Lets all pull ideas out of our arses that don't exist shall we?
veg@n
Agree with Veg@n
23.07.2009 22:23
For durruti02 to say that No Borders people care more for migrants who don't live here plays into to this. Just because No Borders is a group specifically set-up to show solidarity and migrants it doesn't mean that the luck migrants are again getting one over whitey. Its about saying people should be treated equally no matter the difference in immigration status, and the states ability to treat people differently is what divides us.
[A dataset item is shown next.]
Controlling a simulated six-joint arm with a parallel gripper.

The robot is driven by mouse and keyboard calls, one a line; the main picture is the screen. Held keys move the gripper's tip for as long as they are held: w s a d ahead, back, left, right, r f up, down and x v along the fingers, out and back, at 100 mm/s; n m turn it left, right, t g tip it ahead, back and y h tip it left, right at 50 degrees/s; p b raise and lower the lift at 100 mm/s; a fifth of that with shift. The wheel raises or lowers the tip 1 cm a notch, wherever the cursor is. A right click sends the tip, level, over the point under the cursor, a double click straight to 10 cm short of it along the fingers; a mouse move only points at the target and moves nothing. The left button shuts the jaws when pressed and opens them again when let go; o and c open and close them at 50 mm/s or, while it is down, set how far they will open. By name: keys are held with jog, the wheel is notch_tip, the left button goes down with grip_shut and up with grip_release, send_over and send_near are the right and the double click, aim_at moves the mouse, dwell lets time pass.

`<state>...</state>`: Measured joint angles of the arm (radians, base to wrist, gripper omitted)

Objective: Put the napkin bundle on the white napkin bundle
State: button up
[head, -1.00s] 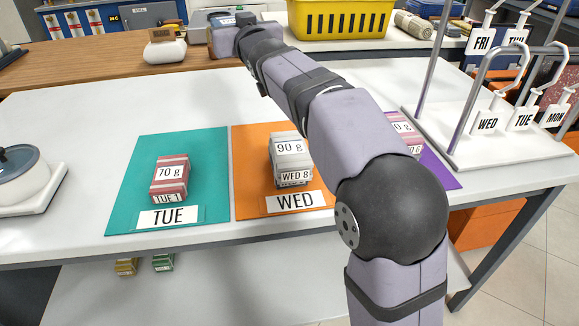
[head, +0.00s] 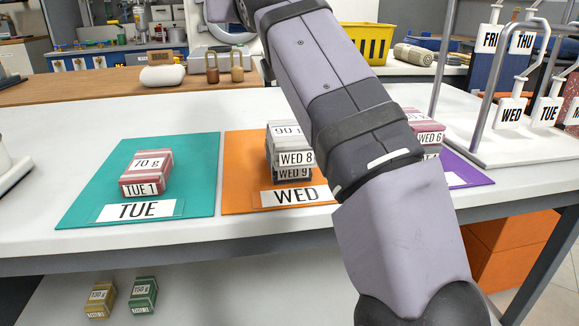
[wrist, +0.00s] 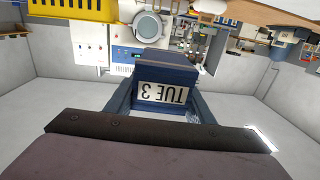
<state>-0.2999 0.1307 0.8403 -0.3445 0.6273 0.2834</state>
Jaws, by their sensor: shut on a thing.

They would give so and so community this amount of money, they will play one lot off against another, they are very clever and have complex ways of segmenting the working class and making sure they manage all conflict as soon as it arises -- either through policy changes, funding or media propaganda.
The working class in the UK is potentially one of the most powerful in the world due to its creativity and productivity, keep it from recognising its own power means undermining any attempts for people to see a commonality. Supporting migrants, breaking down the barriers, myths..etc should and can be apart of this process. Problem is there are many more barriers between natives.